** START OF RAW RECORDS **

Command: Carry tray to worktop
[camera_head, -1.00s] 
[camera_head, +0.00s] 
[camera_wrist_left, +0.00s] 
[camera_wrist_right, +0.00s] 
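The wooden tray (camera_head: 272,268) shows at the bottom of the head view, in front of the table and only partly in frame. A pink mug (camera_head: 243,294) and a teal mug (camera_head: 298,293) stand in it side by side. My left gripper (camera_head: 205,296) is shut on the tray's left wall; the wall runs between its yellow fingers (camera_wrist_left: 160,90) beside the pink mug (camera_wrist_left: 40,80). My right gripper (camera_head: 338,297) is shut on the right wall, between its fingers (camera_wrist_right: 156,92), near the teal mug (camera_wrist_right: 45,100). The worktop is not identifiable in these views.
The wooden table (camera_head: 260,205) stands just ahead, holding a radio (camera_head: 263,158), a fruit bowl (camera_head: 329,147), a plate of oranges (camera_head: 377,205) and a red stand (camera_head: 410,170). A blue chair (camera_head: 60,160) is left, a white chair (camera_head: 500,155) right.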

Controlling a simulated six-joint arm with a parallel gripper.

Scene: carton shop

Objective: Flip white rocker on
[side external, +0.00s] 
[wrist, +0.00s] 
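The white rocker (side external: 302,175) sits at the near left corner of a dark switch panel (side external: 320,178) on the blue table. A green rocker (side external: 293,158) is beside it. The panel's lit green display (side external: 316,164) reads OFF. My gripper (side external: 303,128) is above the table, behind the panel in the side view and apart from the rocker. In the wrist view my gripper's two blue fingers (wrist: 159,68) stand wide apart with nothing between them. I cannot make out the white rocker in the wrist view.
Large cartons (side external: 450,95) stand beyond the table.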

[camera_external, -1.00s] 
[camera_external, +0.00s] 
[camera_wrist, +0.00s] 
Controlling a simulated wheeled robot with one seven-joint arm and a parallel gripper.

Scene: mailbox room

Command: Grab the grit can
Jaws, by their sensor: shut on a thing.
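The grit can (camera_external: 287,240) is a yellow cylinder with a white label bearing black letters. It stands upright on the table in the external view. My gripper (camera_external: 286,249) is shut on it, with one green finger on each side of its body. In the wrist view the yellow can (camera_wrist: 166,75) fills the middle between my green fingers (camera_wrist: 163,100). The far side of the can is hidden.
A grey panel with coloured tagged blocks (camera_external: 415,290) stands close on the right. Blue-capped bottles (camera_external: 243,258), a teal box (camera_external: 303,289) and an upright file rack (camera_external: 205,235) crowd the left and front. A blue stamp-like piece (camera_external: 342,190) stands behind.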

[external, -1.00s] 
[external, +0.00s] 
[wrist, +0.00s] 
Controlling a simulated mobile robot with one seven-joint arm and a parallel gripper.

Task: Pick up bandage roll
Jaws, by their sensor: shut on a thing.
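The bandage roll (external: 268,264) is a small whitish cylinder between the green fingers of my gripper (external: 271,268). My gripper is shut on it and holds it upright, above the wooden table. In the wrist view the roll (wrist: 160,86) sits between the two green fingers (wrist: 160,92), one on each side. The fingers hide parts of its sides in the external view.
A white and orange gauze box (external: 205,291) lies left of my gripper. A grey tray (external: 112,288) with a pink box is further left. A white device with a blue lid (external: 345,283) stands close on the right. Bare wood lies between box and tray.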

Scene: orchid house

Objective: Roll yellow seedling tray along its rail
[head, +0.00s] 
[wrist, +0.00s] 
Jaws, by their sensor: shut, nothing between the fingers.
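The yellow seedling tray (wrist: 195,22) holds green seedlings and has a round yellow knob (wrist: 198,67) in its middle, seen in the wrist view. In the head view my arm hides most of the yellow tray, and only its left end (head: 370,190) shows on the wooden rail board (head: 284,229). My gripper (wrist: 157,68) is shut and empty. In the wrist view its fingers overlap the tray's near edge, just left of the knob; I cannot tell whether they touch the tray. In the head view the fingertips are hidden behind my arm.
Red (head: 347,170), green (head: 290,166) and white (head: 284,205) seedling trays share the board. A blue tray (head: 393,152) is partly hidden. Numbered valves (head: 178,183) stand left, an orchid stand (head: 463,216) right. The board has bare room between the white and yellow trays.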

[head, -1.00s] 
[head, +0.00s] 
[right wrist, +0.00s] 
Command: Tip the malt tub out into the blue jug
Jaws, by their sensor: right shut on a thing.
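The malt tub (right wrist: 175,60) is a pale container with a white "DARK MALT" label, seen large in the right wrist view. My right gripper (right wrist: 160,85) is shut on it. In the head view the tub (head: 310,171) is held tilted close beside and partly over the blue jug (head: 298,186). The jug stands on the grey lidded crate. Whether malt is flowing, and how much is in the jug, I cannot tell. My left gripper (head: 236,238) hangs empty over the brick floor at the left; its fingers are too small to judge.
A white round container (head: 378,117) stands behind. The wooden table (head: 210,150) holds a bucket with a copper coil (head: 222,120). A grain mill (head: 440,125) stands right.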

** END OF RAW RECORDS **

● WHAT IS BEING ASKED: All of the material above needs to be retyped word for word.

● SOLUTION FOR THIS PROBLEM:
Command: Carry tray to worktop
[camera_head, -1.00s] 
[camera_head, +0.00s] 
[camera_wrist_left, +0.00s] 
[camera_wrist_right, +0.00s] 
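The wooden tray (camera_head: 272,268) shows at the bottom of the head view, in front of the table and only partly in frame. A pink mug (camera_head: 243,294) and a teal mug (camera_head: 298,293) stand in it side by side. My left gripper (camera_head: 205,296) is shut on the tray's left wall; the wall runs between its yellow fingers (camera_wrist_left: 160,90) beside the pink mug (camera_wrist_left: 40,80). My right gripper (camera_head: 338,297) is shut on the right wall, between its fingers (camera_wrist_right: 156,92), near the teal mug (camera_wrist_right: 45,100). The worktop is not identifiable in these views.
The wooden table (camera_head: 260,205) stands just ahead, holding a radio (camera_head: 263,158), a fruit bowl (camera_head: 329,147), a plate of oranges (camera_head: 377,205) and a red stand (camera_head: 410,170). A blue chair (camera_head: 60,160) is left, a white chair (camera_head: 500,155) right.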

Controlling a simulated six-joint arm with a parallel gripper.

Scene: carton shop

Objective: Flip white rocker on
[side external, +0.00s] 
[wrist, +0.00s] 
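The white rocker (side external: 302,175) sits at the near left corner of a dark switch panel (side external: 320,178) on the blue table. A green rocker (side external: 293,158) is beside it. The panel's lit green display (side external: 316,164) reads OFF. My gripper (side external: 303,128) is above the table, behind the panel in the side view and apart from the rocker. In the wrist view my gripper's two blue fingers (wrist: 159,68) stand wide apart with nothing between them. I cannot make out the white rocker in the wrist view.
Large cartons (side external: 450,95) stand beyond the table.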

[camera_external, -1.00s] 
[camera_external, +0.00s] 
[camera_wrist, +0.00s] 
Controlling a simulated wheeled robot with one seven-joint arm and a parallel gripper.

Scene: mailbox room

Command: Grab the grit can
Jaws, by their sensor: shut on a thing.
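The grit can (camera_external: 287,240) is a yellow cylinder with a white label bearing black letters. It stands upright on the table in the external view. My gripper (camera_external: 286,249) is shut on it, with one green finger on each side of its body. In the wrist view the yellow can (camera_wrist: 166,75) fills the middle between my green fingers (camera_wrist: 163,100). The far side of the can is hidden.
A grey panel with coloured tagged blocks (camera_external: 415,290) stands close on the right. Blue-capped bottles (camera_external: 243,258), a teal box (camera_external: 303,289) and an upright file rack (camera_external: 205,235) crowd the left and front. A blue stamp-like piece (camera_external: 342,190) stands behind.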

[external, -1.00s] 
[external, +0.00s] 
[wrist, +0.00s] 
Controlling a simulated mobile robot with one seven-joint arm and a parallel gripper.

Task: Pick up bandage roll
Jaws, by their sensor: shut on a thing.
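The bandage roll (external: 268,264) is a small whitish cylinder between the green fingers of my gripper (external: 271,268). My gripper is shut on it and holds it upright, above the wooden table. In the wrist view the roll (wrist: 160,86) sits between the two green fingers (wrist: 160,92), one on each side. The fingers hide parts of its sides in the external view.
A white and orange gauze box (external: 205,291) lies left of my gripper. A grey tray (external: 112,288) with a pink box is further left. A white device with a blue lid (external: 345,283) stands close on the right. Bare wood lies between box and tray.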

Scene: orchid house

Objective: Roll yellow seedling tray along its rail
[head, +0.00s] 
[wrist, +0.00s] 
Jaws, by their sensor: shut, nothing between the fingers.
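The yellow seedling tray (wrist: 195,22) holds green seedlings and has a round yellow knob (wrist: 198,67) in its middle, seen in the wrist view. In the head view my arm hides most of the yellow tray, and only its left end (head: 370,190) shows on the wooden rail board (head: 284,229). My gripper (wrist: 157,68) is shut and empty. In the wrist view its fingers overlap the tray's near edge, just left of the knob; I cannot tell whether they touch the tray. In the head view the fingertips are hidden behind my arm.
Red (head: 347,170), green (head: 290,166) and white (head: 284,205) seedling trays share the board. A blue tray (head: 393,152) is partly hidden. Numbered valves (head: 178,183) stand left, an orchid stand (head: 463,216) right. The board has bare room between the white and yellow trays.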

[head, -1.00s] 
[head, +0.00s] 
[right wrist, +0.00s] 
Command: Tip the malt tub out into the blue jug
Jaws, by their sensor: right shut on a thing.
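The malt tub (right wrist: 175,60) is a pale container with a white "DARK MALT" label, seen large in the right wrist view. My right gripper (right wrist: 160,85) is shut on it. In the head view the tub (head: 310,171) is held tilted close beside and partly over the blue jug (head: 298,186). The jug stands on the grey lidded crate. Whether malt is flowing, and how much is in the jug, I cannot tell. My left gripper (head: 236,238) hangs empty over the brick floor at the left; its fingers are too small to judge.
A white round container (head: 378,117) stands behind. The wooden table (head: 210,150) holds a bucket with a copper coil (head: 222,120). A grain mill (head: 440,125) stands right.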

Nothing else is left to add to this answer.